Economic deflation is often misunderstood as the simple opposite of inflation β€” and therefore, by intuition, a good thing. If rising prices are bad, falling prices should be good. But the economic consensus, shaped particularly by the experience of the Great Depression (1929-1939) and Japan's Lost Decades (1990s-2010s), is that sustained deflation can be more economically destructive than moderate inflation. The mechanism is a deflationary spiral: falling prices cause consumers to delay purchases, reduced demand causes businesses to cut production and wages, lower wages further reduce demand, and prices fall further still. Debt, which is fixed in nominal terms, becomes increasingly burdensome as the money to repay it becomes harder to earn.

Development

The Great Depression was the defining deflationary event of the twentieth century. Between 1929 and 1933, the U.S. price level fell by approximately 25 percent. Wages fell, unemployment soared to 25 percent, and the real burden of debt β€” mortgages, business loans, government bonds β€” increased crushingly. The economist Irving Fisher described the process in his 1933 paper 'The Debt-Deflation Theory of Great Depressions,' arguing that deflation and debt formed a vicious cycle that could destroy an economy. Fisher's analysis shaped modern central banking policy, which prioritizes preventing deflation even at the risk of tolerating some inflation.

Japan's experience from the 1990s onward provided a modern case study. After the collapse of its asset price bubble in 1991, Japan entered a prolonged period of deflation and stagnation that proved extraordinarily difficult to reverse. Despite near-zero interest rates and massive government spending, prices continued to fall or stagnate for decades. The term 'Japanification' entered economic vocabulary to describe the fear that other advanced economies might follow the same deflationary path.

The vocabulary of deflation includes several related terms that economists distinguish carefully. 'Disinflation' describes a decrease in the rate of inflation β€” prices still rising, but more slowly. This is generally considered healthy and desirable, unlike deflation. 'Reflation' describes deliberate policy actions (typically monetary expansion) aimed at reversing deflation or stimulating a stagnant economy. 'Stagflation' β€” stagnation combined with inflation β€” describes a different pathology entirely, one where prices rise even as the economy contracts.

Latin Roots

The physical metaphor embedded in 'deflation' is powerful and accessible. A deflating balloon loses air, loses shape, loses its buoyancy. A deflating economy loses money circulation, loses dynamism, loses its capacity to support activity. The metaphor extends naturally: just as a partially deflated balloon is limp and dysfunctional, a partially deflated economy is sluggish and unresponsive. And just as reinflating a balloon requires external air (someone has to blow into it), reflating an economy requires external stimulus (a central bank has to inject money).
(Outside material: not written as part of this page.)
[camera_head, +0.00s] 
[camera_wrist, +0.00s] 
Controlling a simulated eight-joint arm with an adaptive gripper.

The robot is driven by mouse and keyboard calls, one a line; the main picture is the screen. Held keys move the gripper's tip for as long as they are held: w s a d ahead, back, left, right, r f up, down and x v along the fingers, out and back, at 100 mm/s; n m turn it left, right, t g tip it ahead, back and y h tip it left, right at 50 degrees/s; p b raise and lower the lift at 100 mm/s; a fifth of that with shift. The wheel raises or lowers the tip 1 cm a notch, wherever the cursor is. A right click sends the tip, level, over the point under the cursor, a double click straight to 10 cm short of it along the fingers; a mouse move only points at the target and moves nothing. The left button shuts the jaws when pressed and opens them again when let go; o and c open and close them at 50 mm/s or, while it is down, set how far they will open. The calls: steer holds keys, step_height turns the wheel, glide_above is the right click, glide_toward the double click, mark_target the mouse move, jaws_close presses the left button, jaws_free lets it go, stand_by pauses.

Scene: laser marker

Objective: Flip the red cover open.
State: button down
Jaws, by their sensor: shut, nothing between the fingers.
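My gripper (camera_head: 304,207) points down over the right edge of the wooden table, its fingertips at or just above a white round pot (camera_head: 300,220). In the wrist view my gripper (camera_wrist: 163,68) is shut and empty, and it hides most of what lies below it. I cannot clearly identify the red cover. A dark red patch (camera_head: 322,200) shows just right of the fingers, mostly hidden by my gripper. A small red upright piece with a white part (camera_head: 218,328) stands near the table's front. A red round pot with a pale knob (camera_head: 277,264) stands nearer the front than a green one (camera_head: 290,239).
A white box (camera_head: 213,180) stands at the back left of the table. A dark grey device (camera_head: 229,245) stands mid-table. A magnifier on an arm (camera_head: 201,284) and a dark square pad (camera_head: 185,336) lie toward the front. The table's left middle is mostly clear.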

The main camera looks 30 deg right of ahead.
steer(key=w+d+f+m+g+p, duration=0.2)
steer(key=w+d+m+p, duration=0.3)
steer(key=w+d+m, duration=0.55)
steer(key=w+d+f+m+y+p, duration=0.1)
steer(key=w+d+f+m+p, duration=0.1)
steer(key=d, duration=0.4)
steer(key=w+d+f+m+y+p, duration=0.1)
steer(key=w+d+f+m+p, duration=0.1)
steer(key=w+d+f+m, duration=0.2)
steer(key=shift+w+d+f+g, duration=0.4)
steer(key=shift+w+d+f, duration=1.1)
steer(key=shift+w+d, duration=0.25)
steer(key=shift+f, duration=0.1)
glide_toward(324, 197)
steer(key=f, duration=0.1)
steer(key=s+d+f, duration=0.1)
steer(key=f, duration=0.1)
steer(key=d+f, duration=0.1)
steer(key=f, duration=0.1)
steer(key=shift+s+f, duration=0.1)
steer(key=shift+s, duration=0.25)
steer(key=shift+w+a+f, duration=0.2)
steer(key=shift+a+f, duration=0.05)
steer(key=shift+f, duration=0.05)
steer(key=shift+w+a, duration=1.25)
Modern central banks treat the prevention of deflation as one of their core mandates. The Federal Reserve, the European Central Bank, and the Bank of Japan all target low, stable, positive inflation β€” typically around 2 percent annually β€” precisely to maintain a buffer against deflation. The 2 percent target exists not because 2 percent inflation is inherently optimal, but because it provides a margin of safety: if a shock hits the economy and inflation drops, there is room for it to fall without crossing into deflationary territory. The word 'deflation' thus carries, in the professional economics community, connotations of danger, difficulty, and institutional failure that its pleasant-sounding surface β€” 'prices going down' β€” conceals.